My memory is hazy. I may have been six years old when my mother took my sister and I to the Vancouver production of The Phantom of the Opera. It was playing at the Queen Elizabeth theater. The phantom was played none other than Jeff Hyslop, star of the incredibly popular 80s series, Today’s Special. Considering how well we tend to document the lives of celebrities as well as past events, I was completely confounded today when I couldn’t track down an exact date when Jeff Hyslop performed — not on Wikipedia, Imdb, or on Hyslop’s own website. I can only say it must have been sometime between 1986-1991. I’m inclined to believe I may have seen the show in 1988, as my parents seem quite certain I was six years old at the time.

My mother was still in her 20s at this point, and she regales me with stories about how she and my father didn’t have a ton of money in the mid 80s. Taking two young children to a musical was not cheap. Tickets were somewhere in the $100 per person range. I was dead set on going though, and she just didn’t want to pass up an opportunity to expose me to a bit of culture. I’m happy she did this. Now that I think of it, I wonder how strange it would have looked to adults seeing two children, dressed up in fancy clothing and going to this kind of musical.

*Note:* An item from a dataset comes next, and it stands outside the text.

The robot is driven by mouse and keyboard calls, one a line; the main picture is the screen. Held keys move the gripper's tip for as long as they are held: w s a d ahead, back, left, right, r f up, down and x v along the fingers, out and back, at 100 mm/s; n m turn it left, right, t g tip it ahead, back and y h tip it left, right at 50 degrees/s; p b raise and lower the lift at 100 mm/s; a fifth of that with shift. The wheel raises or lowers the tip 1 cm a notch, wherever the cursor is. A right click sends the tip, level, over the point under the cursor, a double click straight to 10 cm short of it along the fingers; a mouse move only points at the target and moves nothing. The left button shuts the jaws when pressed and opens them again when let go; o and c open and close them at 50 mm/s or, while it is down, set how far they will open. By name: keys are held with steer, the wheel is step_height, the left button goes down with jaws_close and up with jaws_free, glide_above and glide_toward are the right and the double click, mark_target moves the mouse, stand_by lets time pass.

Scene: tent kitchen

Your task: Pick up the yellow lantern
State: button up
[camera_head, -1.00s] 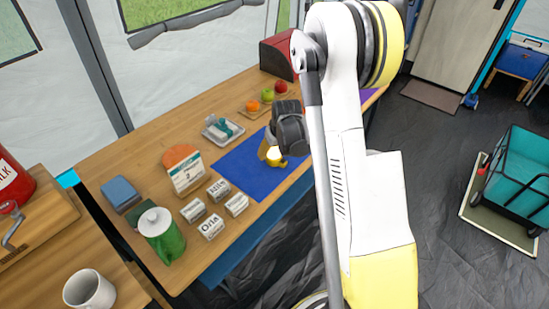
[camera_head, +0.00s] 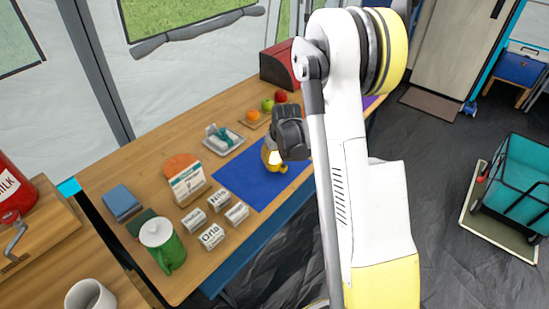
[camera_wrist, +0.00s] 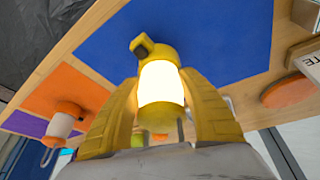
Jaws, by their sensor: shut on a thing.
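The yellow lantern (camera_head: 272,158) is over the blue mat (camera_head: 240,183) on the wooden table, its light glowing. In the wrist view the lantern (camera_wrist: 160,84) is between my two yellow fingers, with its yellow end near the top and its bright white body in the middle. My gripper (camera_head: 287,142) is shut on it; in the wrist view the fingers (camera_wrist: 165,105) are at its sides. The dark gripper body hides part of the lantern in the head view. I cannot tell whether the lantern touches the mat.
A calendar (camera_head: 188,183), small labelled boxes (camera_head: 211,236) and a green pitcher (camera_head: 166,250) stand left of the mat. A tray (camera_head: 224,142) and fruit lie behind it. An orange-and-white lantern (camera_wrist: 63,122) shows in the wrist view. A teal cart (camera_head: 518,180) stands on the floor at right.

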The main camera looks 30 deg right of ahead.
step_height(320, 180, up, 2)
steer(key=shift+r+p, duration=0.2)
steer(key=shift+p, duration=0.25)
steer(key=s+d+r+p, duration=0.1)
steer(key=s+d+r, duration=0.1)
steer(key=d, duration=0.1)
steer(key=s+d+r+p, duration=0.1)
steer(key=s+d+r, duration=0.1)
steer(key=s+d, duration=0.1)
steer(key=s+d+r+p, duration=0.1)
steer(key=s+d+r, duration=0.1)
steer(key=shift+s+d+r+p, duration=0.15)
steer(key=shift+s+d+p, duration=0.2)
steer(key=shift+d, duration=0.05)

The play made such a lasting impression. After returning from the show, I talked endlessly about the experience, probably for hours on end. My parents purchased both the American and British versions of the soundtrack, and I repeatedly listened to them on cassette tape for many months afterwards. I would fall asleep to the sound track — in fact, my parents tell me now that many nights I demanded they put the soundtrack, lest I be unable to fall asleep.

I became so obsessed with the phantom, that I dressed up as him for Halloween. When it wasn’t Halloween, I would dress up as the phantom anyways. I recall showing up at school one day, in full costume no doubt. Boy did a lot of people give me shit for that! What I loved about the musical was the dark and mysterious nature of the lead character. I suppose this might have been the start of my dark personality, because I later grew up to have a penchant for dark and disturbing stories — I always found them far more interesting and entertaining. When I was thirteen, I picked up the electric guitar and ended up becoming very engrained in the sub-cultures of heavy metal.

I have never seen any live show that has made as large of an impact on me as The Phantom of the Opera did. I don’t know if I ever will again.